● Written problem
Take the lines beginning with the one that contains "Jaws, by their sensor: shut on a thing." and ending with the one that contains "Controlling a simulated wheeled", and set them down exactly. Omit all pictures.

--------------------------------

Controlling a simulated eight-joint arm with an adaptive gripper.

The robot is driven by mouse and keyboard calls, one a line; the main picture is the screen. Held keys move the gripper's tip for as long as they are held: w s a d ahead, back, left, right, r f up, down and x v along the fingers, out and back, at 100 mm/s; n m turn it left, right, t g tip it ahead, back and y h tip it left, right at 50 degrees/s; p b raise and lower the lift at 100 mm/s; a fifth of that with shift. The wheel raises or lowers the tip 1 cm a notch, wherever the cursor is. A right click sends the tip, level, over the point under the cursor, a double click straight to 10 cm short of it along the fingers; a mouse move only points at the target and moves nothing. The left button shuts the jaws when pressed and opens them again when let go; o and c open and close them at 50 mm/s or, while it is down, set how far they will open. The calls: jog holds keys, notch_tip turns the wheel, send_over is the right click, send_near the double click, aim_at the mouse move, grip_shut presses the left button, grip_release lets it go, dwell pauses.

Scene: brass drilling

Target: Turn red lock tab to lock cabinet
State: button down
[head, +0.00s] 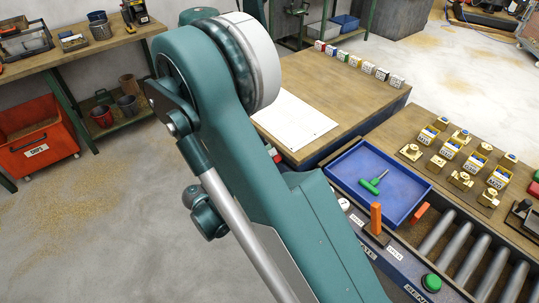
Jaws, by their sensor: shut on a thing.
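My teal arm (250,150) fills the middle of the head view. My gripper is hidden behind it or out of frame, so its jaws do not show. A small red piece (274,153) peeks out at the arm's right edge, by the front of the wooden bench (362,110). I cannot tell whether it is the red lock tab. The cabinet front is hidden behind my arm, apart from a dark blue edge under the bench top.
A blue tray (395,205) holds a green-handled tool (374,182). An orange lever (376,218), green button (431,283) and rollers (470,255) lie nearer. Brass parts (460,180) stand at right. A white sheet (293,117) lies on the bench. An orange bin (36,137) stands left.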

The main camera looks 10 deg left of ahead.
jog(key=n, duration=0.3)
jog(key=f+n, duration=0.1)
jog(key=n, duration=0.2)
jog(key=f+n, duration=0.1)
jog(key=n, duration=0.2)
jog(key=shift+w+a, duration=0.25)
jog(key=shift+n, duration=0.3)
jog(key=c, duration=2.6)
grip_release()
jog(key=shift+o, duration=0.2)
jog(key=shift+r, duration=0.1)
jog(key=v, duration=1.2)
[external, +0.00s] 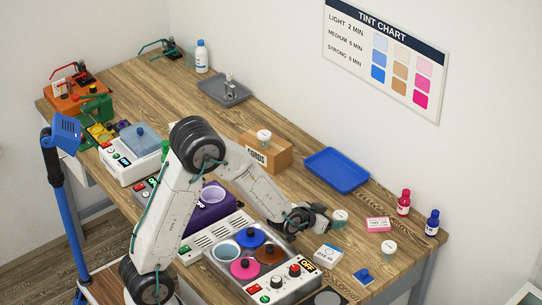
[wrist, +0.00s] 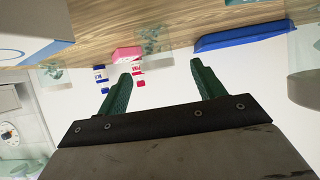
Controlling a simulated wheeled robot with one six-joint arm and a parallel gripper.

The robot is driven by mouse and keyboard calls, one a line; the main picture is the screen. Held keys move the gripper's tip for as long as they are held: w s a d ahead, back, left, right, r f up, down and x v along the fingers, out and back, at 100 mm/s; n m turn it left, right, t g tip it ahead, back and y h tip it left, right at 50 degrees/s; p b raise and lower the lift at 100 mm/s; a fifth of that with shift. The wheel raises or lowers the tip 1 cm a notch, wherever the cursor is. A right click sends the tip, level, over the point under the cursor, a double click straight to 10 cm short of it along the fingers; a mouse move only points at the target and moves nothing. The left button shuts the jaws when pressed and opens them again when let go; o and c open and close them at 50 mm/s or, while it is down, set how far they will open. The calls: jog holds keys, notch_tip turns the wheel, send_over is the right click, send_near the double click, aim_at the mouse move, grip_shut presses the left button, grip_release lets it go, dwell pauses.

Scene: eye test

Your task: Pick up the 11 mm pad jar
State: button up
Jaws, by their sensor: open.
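Several small clear jars with pale lids and greenish contents are in the external view. One jar (external: 340,217) stands just right of my gripper (external: 320,217), one jar (external: 388,248) stands near the bench's front right, and one jar (external: 264,137) sits on a cardboard box. Their labels are too small to read, so I cannot tell which is the 11 mm one. In the wrist view, which looks upside down, my gripper (wrist: 160,68) has its two green fingers apart with nothing between them. A clear jar (wrist: 153,38) shows beyond the fingertips, and another jar (wrist: 55,76) at left.
A blue tray (external: 337,170) lies behind my gripper. A white-and-blue box (external: 328,254) and a heater with coloured pots (external: 245,269) are in front. The cardboard box (external: 280,157) stands left of the tray.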

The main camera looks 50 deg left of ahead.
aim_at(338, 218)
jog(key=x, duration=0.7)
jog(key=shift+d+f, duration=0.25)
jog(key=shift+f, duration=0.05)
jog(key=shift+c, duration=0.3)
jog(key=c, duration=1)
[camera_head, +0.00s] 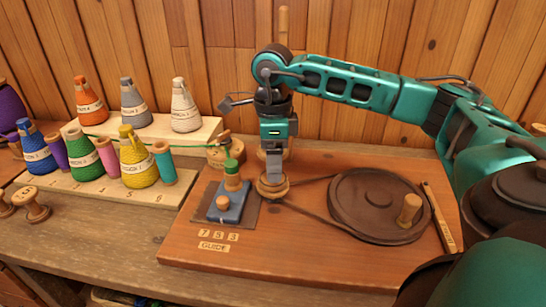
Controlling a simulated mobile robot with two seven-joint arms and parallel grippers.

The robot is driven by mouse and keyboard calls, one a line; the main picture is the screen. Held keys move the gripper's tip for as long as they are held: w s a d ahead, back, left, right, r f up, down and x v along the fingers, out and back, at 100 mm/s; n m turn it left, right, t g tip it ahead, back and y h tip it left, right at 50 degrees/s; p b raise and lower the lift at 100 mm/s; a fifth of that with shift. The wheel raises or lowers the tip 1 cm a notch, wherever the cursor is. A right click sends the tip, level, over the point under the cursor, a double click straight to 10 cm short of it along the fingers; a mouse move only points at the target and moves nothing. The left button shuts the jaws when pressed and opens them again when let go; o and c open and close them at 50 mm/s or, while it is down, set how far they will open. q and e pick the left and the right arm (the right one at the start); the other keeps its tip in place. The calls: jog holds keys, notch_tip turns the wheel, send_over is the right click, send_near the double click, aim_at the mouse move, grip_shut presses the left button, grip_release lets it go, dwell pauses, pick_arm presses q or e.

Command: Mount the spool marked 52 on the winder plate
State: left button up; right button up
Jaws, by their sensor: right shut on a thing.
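My right gripper (272,178) points straight down over the winder board (330,270) and is shut on a wooden spool (273,193). The spool is upright at the left end of the drive belt (310,210); its middle is partly hidden by the fingers. I cannot read a number on it, and cannot tell whether it is seated on the plate or just above it. Other turned wooden spools (31,205) lie at the left end of the bench, with marks too small to read surely. My left gripper is not in view.
A dark drive wheel (370,200) with a wooden knob (409,209) fills the board's right. A blue guide block (229,205) stands close left of my gripper. Colourful thread cones (138,160) stand on stepped racks at left. A green thread runs to the guide.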

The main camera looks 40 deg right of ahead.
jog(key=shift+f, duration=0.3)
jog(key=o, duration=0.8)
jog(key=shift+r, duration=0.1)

--------------------------------

● Output for this task
Jaws, by their sensor: shut on a thing.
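My teal arm (250,150) fills the middle of the head view. My gripper is hidden behind it or out of frame, so its jaws do not show. A small red piece (274,153) peeks out at the arm's right edge, by the front of the wooden bench (362,110). I cannot tell whether it is the red lock tab. The cabinet front is hidden behind my arm, apart from a dark blue edge under the bench top.
A blue tray (395,205) holds a green-handled tool (374,182). An orange lever (376,218), green button (431,283) and rollers (470,255) lie nearer. Brass parts (460,180) stand at right. A white sheet (293,117) lies on the bench. An orange bin (36,137) stands left.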

The main camera looks 10 deg left of ahead.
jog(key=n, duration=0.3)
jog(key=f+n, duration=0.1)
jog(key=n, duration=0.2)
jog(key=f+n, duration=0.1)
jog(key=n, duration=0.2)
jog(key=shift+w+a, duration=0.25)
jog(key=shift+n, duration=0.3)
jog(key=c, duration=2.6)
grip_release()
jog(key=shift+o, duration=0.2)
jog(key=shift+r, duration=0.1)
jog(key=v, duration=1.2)
[external, +0.00s] 
[wrist, +0.00s] 
Controlling a simulated wheeled robot with one six-joint arm and a parallel gripper.

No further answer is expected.